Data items
-.-.-
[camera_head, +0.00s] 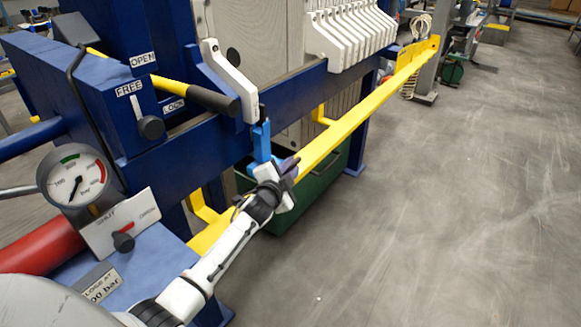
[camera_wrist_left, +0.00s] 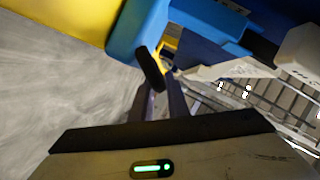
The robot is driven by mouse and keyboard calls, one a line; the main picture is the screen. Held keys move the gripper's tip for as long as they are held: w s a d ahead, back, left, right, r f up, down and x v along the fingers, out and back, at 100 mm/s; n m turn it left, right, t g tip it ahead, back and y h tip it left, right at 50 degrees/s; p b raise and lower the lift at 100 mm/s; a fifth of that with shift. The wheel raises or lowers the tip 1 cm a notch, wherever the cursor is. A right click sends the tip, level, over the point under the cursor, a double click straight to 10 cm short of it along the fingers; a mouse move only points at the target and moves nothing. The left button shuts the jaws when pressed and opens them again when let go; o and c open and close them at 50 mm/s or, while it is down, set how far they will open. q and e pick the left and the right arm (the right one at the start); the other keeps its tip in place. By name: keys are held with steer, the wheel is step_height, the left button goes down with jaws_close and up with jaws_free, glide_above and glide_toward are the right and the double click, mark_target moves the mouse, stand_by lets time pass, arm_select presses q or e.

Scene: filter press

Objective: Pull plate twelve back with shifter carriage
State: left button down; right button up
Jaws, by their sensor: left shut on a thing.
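The light blue shifter carriage (camera_head: 262,142) sits on the yellow rail (camera_head: 345,125) alongside the press. It also shows at the top of the left wrist view (camera_wrist_left: 138,28), with a short black handle (camera_wrist_left: 150,68) sticking out. My left gripper (camera_head: 287,168) is at the carriage, shut on this handle; its dark fingers (camera_wrist_left: 160,100) show on both sides of it. The filter plates' white handles (camera_head: 345,38) stand in a close row on the blue side beam. One white handle (camera_head: 230,80) stands apart, nearer me, just above the carriage. I cannot tell which plate is twelve. My right gripper is out of view.
The blue press frame (camera_head: 55,75) fills the left, with a lever marked OPEN, FREE and LOCK, a pressure gauge (camera_head: 77,182) and a red cylinder (camera_head: 40,245). A dark green bin (camera_head: 318,190) stands below the plates. The grey floor (camera_head: 430,220) at right is clear.

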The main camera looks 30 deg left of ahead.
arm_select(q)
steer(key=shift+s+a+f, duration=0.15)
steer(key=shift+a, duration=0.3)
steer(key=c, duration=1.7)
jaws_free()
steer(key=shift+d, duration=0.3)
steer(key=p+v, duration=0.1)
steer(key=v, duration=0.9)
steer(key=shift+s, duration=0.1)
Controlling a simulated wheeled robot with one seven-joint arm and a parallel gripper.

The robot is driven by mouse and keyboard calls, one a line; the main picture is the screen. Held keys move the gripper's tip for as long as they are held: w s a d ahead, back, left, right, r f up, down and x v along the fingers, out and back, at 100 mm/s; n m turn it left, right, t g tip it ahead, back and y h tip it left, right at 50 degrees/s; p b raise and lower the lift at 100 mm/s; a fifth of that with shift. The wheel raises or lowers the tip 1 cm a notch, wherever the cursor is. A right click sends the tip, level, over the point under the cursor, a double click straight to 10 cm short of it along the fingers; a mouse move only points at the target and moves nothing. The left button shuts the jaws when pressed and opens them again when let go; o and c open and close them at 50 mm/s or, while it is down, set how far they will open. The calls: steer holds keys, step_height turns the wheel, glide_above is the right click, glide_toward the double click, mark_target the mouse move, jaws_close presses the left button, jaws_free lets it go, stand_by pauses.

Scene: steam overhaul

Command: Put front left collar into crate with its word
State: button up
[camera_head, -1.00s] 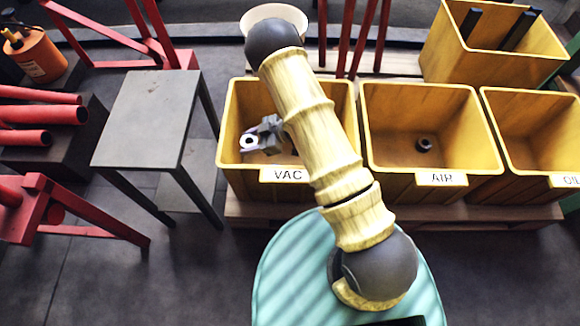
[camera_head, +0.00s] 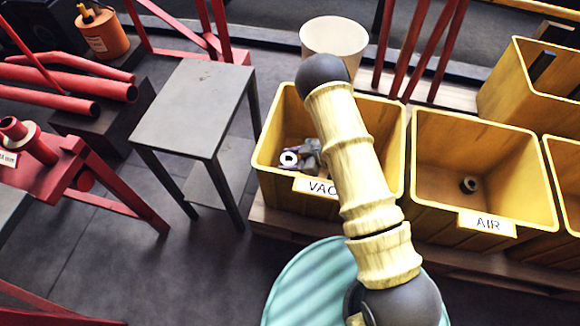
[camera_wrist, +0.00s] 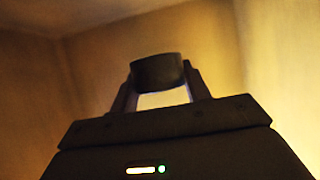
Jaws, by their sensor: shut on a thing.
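My gripper (camera_head: 300,157) is inside the yellow crate marked VAC (camera_head: 397,140), toward its left side. It is shut on a collar (camera_head: 289,159), a short ring whose pale end face and dark hole show in the head view. In the wrist view the collar (camera_wrist: 158,70) looks dark and sits between the fingertips, with yellow crate walls around it. I cannot tell whether the collar touches the crate floor. My arm covers part of the VAC label (camera_head: 317,187).
The crate marked AIR (camera_head: 487,205) stands to the right with a dark collar (camera_head: 469,185) in it. A grey table (camera_head: 195,105) stands left of the VAC crate. A pale round bin (camera_head: 335,37) stands behind it. A red stand (camera_head: 60,175) is at far left.

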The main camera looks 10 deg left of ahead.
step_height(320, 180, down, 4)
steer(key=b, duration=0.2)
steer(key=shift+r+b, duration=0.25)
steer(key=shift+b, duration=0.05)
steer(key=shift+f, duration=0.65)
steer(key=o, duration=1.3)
-.-.-
#### Written exercise:
Each entry above should be reproduced exactly, with the pictures removed.

#### Written answer:
[camera_head, +0.00s] 
[camera_wrist_left, +0.00s] 
The robot is driven by mouse and keyboard calls, one a line; the main picture is the screen. Held keys move the gripper's tip for as long as they are held: w s a d ahead, back, left, right, r f up, down and x v along the fingers, out and back, at 100 mm/s; n m turn it left, right, t g tip it ahead, back and y h tip it left, right at 50 degrees/s; p b raise and lower the lift at 100 mm/s; a fifth of that with shift. The wheel raises or lowers the tip 1 cm a notch, wherever the cursor is. A right click sends the tip, level, over the point under the cursor, a double click straight to 10 cm short of it along the fingers; a mouse move only points at the target and moves nothing. The left button shuts the jaws when pressed and opens them again when let go; o and c open and close them at 50 mm/s or, while it is down, set how far they will open. q and e pick the left and the right arm (the right one at the start); the other keeps its tip in place. By name: keys are held with steer, the wheel is step_height, the left button goes down with jaws_close and up with jaws_free, glide_above and glide_toward are the right and the double click, mark_target moves the mouse, stand_by lets time pass, arm_select presses q or e.

Scene: filter press

Objective: Pull plate twelve back with shifter carriage
State: left button down; right button up
Jaws, by their sensor: left shut on a thing.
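The light blue shifter carriage (camera_head: 262,142) sits on the yellow rail (camera_head: 345,125) alongside the press. It also shows at the top of the left wrist view (camera_wrist_left: 138,28), with a short black handle (camera_wrist_left: 150,68) sticking out. My left gripper (camera_head: 287,168) is at the carriage, shut on this handle; its dark fingers (camera_wrist_left: 160,100) show on both sides of it. The filter plates' white handles (camera_head: 345,38) stand in a close row on the blue side beam. One white handle (camera_head: 230,80) stands apart, nearer me, just above the carriage. I cannot tell which plate is twelve. My right gripper is out of view.
The blue press frame (camera_head: 55,75) fills the left, with a lever marked OPEN, FREE and LOCK, a pressure gauge (camera_head: 77,182) and a red cylinder (camera_head: 40,245). A dark green bin (camera_head: 318,190) stands below the plates. The grey floor (camera_head: 430,220) at right is clear.

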The main camera looks 30 deg left of ahead.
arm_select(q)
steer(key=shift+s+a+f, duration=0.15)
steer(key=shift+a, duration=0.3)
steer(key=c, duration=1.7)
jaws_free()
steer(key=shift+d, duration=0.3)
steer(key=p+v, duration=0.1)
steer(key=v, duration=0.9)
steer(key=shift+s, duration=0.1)
Controlling a simulated wheeled robot with one seven-joint arm and a parallel gripper.

The robot is driven by mouse and keyboard calls, one a line; the main picture is the screen. Held keys move the gripper's tip for as long as they are held: w s a d ahead, back, left, right, r f up, down and x v along the fingers, out and back, at 100 mm/s; n m turn it left, right, t g tip it ahead, back and y h tip it left, right at 50 degrees/s; p b raise and lower the lift at 100 mm/s; a fifth of that with shift. The wheel raises or lowers the tip 1 cm a notch, wherever the cursor is. A right click sends the tip, level, over the point under the cursor, a double click straight to 10 cm short of it along the fingers; a mouse move only points at the target and moves nothing. The left button shuts the jaws when pressed and opens them again when let go; o and c open and close them at 50 mm/s or, while it is down, set how far they will open. The calls: steer holds keys, step_height turns the wheel, glide_above is the right click, glide_toward the double click, mark_target the mouse move, jaws_close presses the left button, jaws_free lets it go, stand_by pauses.

Scene: steam overhaul

Command: Put front left collar into crate with its word
State: button up
[camera_head, -1.00s] 
[camera_head, +0.00s] 
[camera_wrist, +0.00s] 
Jaws, by their sensor: shut on a thing.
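My gripper (camera_head: 300,157) is inside the yellow crate marked VAC (camera_head: 397,140), toward its left side. It is shut on a collar (camera_head: 289,159), a short ring whose pale end face and dark hole show in the head view. In the wrist view the collar (camera_wrist: 158,70) looks dark and sits between the fingertips, with yellow crate walls around it. I cannot tell whether the collar touches the crate floor. My arm covers part of the VAC label (camera_head: 317,187).
The crate marked AIR (camera_head: 487,205) stands to the right with a dark collar (camera_head: 469,185) in it. A grey table (camera_head: 195,105) stands left of the VAC crate. A pale round bin (camera_head: 335,37) stands behind it. A red stand (camera_head: 60,175) is at far left.

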The main camera looks 10 deg left of ahead.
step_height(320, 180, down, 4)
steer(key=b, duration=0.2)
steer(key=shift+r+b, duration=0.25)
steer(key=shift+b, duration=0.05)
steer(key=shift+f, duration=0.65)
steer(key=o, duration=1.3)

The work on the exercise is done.